▶ _Short task_
Write out each line of the listing as it stands, without the images.

▶ _Source data_
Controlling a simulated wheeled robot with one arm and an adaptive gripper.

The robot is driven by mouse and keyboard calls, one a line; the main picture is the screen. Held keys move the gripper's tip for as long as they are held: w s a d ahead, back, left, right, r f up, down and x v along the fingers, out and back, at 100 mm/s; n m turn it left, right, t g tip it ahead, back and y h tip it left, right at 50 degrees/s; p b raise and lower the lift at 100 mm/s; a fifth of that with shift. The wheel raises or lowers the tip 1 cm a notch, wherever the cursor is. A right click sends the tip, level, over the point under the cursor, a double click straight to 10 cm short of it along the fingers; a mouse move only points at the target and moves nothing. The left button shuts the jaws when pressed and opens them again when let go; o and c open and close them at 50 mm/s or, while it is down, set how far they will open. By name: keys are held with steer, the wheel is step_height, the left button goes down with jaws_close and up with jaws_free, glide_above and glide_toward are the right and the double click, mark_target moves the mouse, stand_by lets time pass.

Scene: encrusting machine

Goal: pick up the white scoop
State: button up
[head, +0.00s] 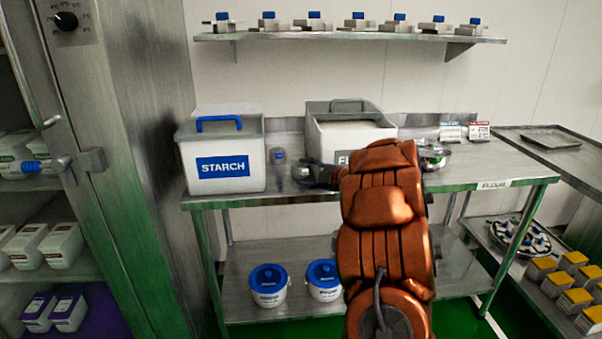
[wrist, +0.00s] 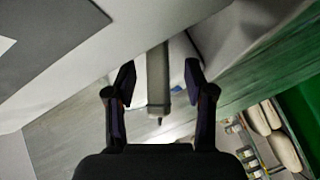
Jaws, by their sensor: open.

▶ _Task output_
Controlling a simulated wheeled robot with one arm and an adaptive gripper.

The robot is driven by mouse and keyboard calls, one a line; the main picture is the screen. Held keys move the gripper's tip for as long as they are held: w s a d ahead, back, left, right, r f up, down and x v along the fingers, out and back, at 100 mm/s; n m turn it left, right, t g tip it ahead, back and y h tip it left, right at 50 degrees/s; p b raise and lower the lift at 100 mm/s; a fifth of that with shift. The wheel raises or lowers the tip 1 cm a notch, wherever the cursor is. A right click sends the tip, level, over the point under the cursor, a double click straight to 10 cm short of it along the fingers; a mouse move only points at the target and moves nothing. The left button shuts the jaws when pressed and opens them again when let go; o and c open and close them at 50 mm/s or, while it is down, set how far they will open. By name: keys are held with steer, the wheel is step_height, the left button goes down with jaws_close and up with jaws_free, glide_above and glide_toward are the right and the double click, mark_target moves the mouse, stand_by lets time pass.

Scene: encrusting machine

Goal: pick up the white scoop
State: button up
[head, +0.00s] 
[wrist, +0.00s] 
Jaws, by their sensor: open.

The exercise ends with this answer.